1

Although he jumped aside, but the stone hit him.

My instructor told me, that the mistake is "but", it should be:

Although he jumped aside, yet the stone hit him.

Is it possible to say:

"Although he jumped aside, the stone hit him."?

Is there a difference in meaning in the above two sentences?

2

Yes, you can definitely say that. In fact, that's the perfect way to say it. When your sentences begin with the conjunction although, the fragment that directly follows the clause beginning with although can't start with another conjunction (otherwise there would be two conjunctions that would conflict with each other). In the case of your example, yet is a conjunction and its presence there makes the sentence sound slightly off. Your instructor is right in that the use of but in there is incorrect, but I think he's wrong saying that you can use yet instead.

Although he jumped aside, yet the stone hit him.

Although he jumped aside, but the stone hit him.

So, those two sentences are an example of bad English. You should get rid of that yet and that but in there. They're completely out of place. You should either use although or but (or yet), but not both of them at once:

He jumped aside, but the stone still hit him.

He jumped aside, yet the stone still hit him.

Although he jumped aside, the stone still hit him.

The conjunction although, by the way, can be used interchangeably with the other two very similar expressions: though and even though. The only thing to keep in mind is that although when not used in the same way as however (that's yet another usage of this versatile word) almost always goes at the beginning of the sentence which is not true for the other two expressions. At least, that's what most English grammar books advocate.
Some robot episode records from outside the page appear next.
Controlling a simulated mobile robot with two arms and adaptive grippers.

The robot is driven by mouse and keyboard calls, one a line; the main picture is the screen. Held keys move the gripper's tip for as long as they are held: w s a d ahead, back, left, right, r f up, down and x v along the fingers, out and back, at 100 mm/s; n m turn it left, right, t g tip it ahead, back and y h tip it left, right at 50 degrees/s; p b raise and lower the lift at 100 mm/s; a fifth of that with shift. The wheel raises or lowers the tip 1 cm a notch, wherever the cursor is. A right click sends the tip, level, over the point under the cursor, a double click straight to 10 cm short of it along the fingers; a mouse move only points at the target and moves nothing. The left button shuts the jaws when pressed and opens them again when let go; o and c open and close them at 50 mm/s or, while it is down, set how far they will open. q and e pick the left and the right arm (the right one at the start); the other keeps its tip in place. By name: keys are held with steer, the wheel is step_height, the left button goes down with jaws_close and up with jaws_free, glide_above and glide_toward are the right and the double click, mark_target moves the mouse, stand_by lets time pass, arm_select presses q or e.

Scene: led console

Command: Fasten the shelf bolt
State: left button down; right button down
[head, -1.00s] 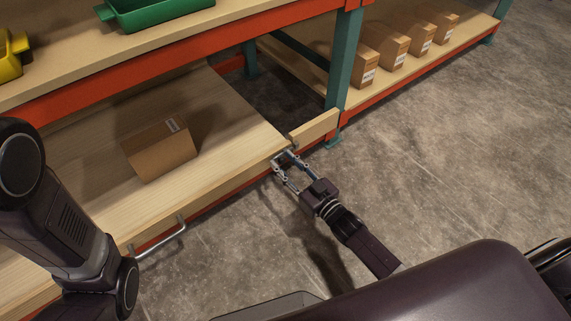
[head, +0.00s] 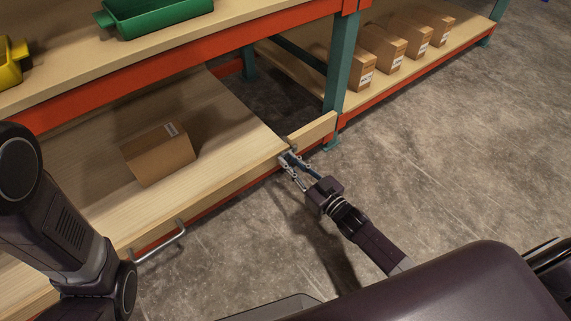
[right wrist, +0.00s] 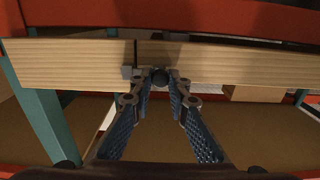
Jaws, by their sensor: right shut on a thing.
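The shelf bolt, a dark round knob (right wrist: 160,77), sits at the front edge of the lower wooden shelf (head: 215,120), beside a small metal bracket (right wrist: 130,72). In the head view it is hidden by my fingers. My right gripper (head: 288,158) is at the shelf's right front corner, where the shelf board meets a short wooden piece (head: 313,131). Its fingertips (right wrist: 160,84) are shut on the knob. How far in the bolt sits cannot be told. My left gripper is not in view.
A cardboard box (head: 159,153) lies on the lower shelf, which has a metal handle (head: 160,243) at its front. A teal post (head: 338,70) stands right behind the corner. A green bin (head: 155,14) is above. The floor at right is clear.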

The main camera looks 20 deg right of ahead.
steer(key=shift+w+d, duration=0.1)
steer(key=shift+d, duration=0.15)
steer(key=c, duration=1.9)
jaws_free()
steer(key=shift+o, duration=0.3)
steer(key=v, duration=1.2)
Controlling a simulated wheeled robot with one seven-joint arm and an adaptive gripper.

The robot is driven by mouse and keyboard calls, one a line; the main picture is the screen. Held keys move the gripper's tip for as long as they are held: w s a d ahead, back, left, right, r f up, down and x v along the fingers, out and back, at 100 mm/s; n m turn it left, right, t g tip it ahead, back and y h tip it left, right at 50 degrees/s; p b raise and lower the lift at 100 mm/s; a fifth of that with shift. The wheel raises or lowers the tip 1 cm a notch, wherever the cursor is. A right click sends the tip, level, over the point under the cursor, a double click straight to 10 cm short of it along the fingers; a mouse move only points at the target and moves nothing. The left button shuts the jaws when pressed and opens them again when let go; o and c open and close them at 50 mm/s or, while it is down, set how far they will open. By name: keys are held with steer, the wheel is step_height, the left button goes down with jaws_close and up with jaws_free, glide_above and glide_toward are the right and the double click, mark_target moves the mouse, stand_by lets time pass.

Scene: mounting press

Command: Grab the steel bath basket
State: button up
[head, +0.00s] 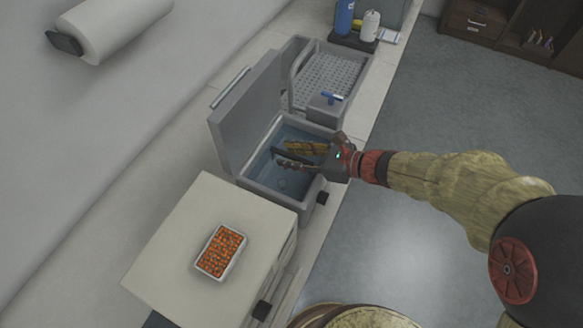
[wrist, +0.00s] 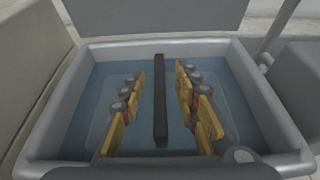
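The bath (head: 243,183) is an open grey box of blue water with its lid raised; its rim (wrist: 275,115) fills the wrist view. A black bar (wrist: 160,100), which looks like the basket's handle, runs lengthwise over the water's middle. Under it a faint pale rectangular outline (wrist: 97,130) shows in the water, perhaps the basket; its steel body is not clear. My gripper (wrist: 158,92) is open, one yellow finger on each side of the bar with gaps on both sides. In the head view my gripper (head: 299,155) reaches over the bath from the right.
The raised lid (head: 245,112) stands at the bath's far side. A grey sink-like tray with a perforated floor (head: 328,80) is behind it. A pale cabinet top (head: 175,245) in front holds a white tray of orange pieces (head: 220,251). Blue and white bottles (head: 344,17) stand farther back.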

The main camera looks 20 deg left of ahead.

Here are some examples:

Although he jumped aside, the stone still hit him. / The stone still hit him, although he jumped aside.

Though he jumped aside, the stone still hit him. / The stone still hit him, though he jumped aside.

Even though he jumped aside, the stone still hit him. / The stone still hit him, even though he jumped aside.

To get a better idea why although cannot be used alongside other conjunctions is to replace it with the phrase despite the fact that and see if the resulting sentence still makes sense:

Despite the fact that he jumped aside, the stone still hit him.

You can certainly tell that this sentence wouldn't sound as good if you threw a but or a yet in there.

Though I'm not sure if my explanation does it perfect justice, the question of how to properly use all these expressions is a complex subject that you just can't fit into a sing post. But, hopefully, it has given you enough information to get you started so that now you can explore this topic more thoroughly online.